start Provided material

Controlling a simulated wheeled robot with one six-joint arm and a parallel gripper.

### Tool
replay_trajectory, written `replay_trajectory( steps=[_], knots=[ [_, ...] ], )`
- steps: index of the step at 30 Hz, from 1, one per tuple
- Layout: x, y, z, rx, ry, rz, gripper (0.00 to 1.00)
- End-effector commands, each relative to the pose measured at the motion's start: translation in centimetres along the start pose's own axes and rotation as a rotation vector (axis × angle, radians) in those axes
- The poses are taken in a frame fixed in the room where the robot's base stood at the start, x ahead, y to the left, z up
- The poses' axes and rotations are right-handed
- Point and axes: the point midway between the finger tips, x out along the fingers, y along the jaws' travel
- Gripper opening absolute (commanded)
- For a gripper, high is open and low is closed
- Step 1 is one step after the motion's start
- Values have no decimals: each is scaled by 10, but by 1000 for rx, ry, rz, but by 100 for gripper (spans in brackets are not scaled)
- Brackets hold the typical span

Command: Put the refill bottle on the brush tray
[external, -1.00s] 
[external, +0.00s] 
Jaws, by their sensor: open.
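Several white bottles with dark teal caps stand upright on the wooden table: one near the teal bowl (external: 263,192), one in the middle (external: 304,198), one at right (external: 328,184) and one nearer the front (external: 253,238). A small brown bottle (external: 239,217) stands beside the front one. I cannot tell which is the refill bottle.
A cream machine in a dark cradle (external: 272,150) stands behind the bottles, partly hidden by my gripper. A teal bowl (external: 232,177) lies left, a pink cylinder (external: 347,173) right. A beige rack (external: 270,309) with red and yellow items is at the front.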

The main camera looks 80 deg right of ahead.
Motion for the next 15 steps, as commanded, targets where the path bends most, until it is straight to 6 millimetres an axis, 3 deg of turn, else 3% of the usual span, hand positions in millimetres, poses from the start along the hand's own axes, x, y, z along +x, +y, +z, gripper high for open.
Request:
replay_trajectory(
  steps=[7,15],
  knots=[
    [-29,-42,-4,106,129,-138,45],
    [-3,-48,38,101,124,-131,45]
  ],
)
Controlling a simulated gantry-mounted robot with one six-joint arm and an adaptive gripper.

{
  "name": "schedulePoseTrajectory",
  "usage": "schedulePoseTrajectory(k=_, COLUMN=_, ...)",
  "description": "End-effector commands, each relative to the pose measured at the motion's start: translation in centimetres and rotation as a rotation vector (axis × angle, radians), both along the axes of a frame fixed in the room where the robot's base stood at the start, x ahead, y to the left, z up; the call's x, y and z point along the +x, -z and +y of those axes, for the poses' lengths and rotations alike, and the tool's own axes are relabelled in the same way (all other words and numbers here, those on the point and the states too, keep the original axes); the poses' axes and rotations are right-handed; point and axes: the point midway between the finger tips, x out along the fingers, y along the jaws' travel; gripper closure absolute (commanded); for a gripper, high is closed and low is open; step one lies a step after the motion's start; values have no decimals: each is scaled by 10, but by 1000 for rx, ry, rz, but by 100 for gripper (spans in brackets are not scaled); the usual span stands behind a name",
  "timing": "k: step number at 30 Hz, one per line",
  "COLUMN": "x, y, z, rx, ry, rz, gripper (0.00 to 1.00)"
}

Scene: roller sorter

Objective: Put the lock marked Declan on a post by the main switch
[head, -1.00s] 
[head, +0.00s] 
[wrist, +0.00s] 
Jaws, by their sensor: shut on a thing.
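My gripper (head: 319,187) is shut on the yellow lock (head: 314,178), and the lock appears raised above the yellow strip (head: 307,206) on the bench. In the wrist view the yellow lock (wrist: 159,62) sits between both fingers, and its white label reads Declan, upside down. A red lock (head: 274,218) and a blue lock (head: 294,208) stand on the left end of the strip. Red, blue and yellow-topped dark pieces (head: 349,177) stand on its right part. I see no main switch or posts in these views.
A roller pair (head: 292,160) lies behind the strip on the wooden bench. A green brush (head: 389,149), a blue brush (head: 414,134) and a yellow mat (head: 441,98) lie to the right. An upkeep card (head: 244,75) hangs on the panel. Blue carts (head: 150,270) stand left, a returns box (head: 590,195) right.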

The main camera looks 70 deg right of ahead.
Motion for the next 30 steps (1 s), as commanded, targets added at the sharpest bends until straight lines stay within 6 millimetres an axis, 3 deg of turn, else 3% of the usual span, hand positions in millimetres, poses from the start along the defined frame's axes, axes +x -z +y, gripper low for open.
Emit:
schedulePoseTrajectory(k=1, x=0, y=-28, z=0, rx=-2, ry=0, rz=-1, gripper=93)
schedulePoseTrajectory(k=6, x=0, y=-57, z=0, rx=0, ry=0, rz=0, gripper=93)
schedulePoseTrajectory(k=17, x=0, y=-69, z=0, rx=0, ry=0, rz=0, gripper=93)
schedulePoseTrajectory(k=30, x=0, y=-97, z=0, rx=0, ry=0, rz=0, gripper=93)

end Provided material

• _Written task_:
Search the entries for the word "millimetres" and copy every line that has it.

• _Answer to this problem_:
Motion for the next 15 steps, as commanded, targets where the path bends most, until it is straight to 6 millimetres an axis, 3 deg of turn, else 3% of the usual span, hand positions in millimetres, poses from the start along the hand's own axes, x, y, z along +x, +y, +z, gripper high for open.
Motion for the next 30 steps (1 s), as commanded, targets added at the sharpest bends until straight lines stay within 6 millimetres an axis, 3 deg of turn, else 3% of the usual span, hand positions in millimetres, poses from the start along the defined frame's axes, axes +x -z +y, gripper low for open.

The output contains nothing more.